0 Replies Latest reply on Feb 13, 2006 10:38 AM by marklittle

    A general statement of intent

    marklittle

      At its core, a good SOA should have a good messaging infrastructure, and JMS is a fairly good example. But it obviously will not be the only implementation supported. Other capabilities that an ESB provides include:
      ? Process orchestration, typically via WS-BPEL.
      ? Protocol translation.
      ? Adapters.
      ? Change management (hot deployment, versioning, lifecycle management).
      ? Quality of service (transactions, failover).
      ? Qualify of protection (message encryption, security).
      ? Management.
      Access control lists (ACLs) are important and complimentary to security protocols, such as WS-Security/WS-Trust, and often overlooked by existing implementations. We'll want to investigate how JBossESB will support ACLs are part of the security capabilities.

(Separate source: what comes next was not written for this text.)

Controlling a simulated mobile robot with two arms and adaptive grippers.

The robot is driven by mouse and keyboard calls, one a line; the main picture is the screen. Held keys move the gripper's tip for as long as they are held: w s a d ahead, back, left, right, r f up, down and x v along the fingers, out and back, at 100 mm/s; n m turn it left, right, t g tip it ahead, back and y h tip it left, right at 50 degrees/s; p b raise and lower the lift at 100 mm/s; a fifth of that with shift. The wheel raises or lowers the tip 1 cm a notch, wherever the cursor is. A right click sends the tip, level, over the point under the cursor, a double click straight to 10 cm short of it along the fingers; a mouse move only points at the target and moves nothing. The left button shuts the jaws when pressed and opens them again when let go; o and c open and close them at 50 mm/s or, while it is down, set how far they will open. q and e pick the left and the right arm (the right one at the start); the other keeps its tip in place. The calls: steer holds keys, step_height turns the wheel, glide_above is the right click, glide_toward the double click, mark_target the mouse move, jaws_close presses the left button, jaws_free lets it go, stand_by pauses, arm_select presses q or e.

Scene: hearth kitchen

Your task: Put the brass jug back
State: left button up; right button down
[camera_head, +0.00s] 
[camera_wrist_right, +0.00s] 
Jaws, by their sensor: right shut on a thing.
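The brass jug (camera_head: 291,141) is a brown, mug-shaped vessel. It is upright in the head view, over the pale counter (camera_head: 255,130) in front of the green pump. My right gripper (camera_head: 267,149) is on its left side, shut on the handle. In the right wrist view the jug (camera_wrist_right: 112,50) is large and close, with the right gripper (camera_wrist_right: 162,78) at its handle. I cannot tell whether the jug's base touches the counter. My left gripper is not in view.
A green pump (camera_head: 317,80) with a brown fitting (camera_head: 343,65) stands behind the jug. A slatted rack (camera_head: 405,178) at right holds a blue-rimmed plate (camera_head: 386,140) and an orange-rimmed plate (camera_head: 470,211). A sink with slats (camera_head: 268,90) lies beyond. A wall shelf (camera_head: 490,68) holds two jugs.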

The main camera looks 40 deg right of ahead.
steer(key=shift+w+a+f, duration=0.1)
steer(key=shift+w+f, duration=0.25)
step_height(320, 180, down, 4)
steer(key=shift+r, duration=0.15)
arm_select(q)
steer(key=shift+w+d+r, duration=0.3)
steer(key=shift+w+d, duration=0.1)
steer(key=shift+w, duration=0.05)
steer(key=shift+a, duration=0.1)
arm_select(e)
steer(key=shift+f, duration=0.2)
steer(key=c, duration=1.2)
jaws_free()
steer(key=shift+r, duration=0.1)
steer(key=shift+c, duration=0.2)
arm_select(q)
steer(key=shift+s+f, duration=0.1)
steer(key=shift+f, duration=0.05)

      Many of these capabilities can be obtained by plugging in other services or layering existing functionality on the ESB. We should see the ESB as the fabric for building, deploying and managing event-driven SOA applications and systems. As mentioned earlier, there are many different ways in which these capabilities can be realised and JBossESB does not mandate one implementation over another. Therefore, all capabilities will be accessed as services which will give plug-and-play configurability and extensibility options.

      This overall approach will allow for better "best-of-breed" solutions, where vendors and users can swap out components from the core ESB and swap in replacements that maybe offer better performance or reliability for specific use cases (for example), but at a higher price.